* DATA PROVIDED
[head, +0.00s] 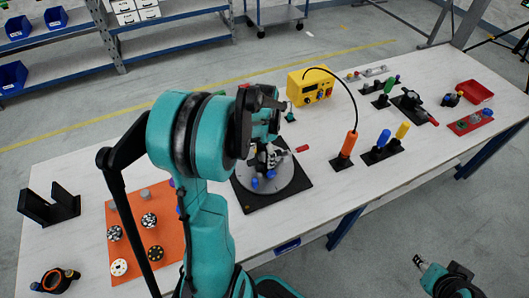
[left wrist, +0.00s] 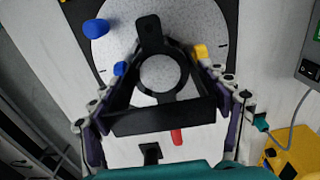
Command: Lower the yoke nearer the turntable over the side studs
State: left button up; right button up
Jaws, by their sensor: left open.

* EXERCISE BRIEF
Your task is to repeat the data above exactly while excluding the pictures.

* SOLUTION TO THIS TASK
[head, +0.00s] 
[left wrist, +0.00s] 
Command: Lower the yoke nearer the turntable over the side studs
State: left button up; right button up
Jaws, by their sensor: left open.

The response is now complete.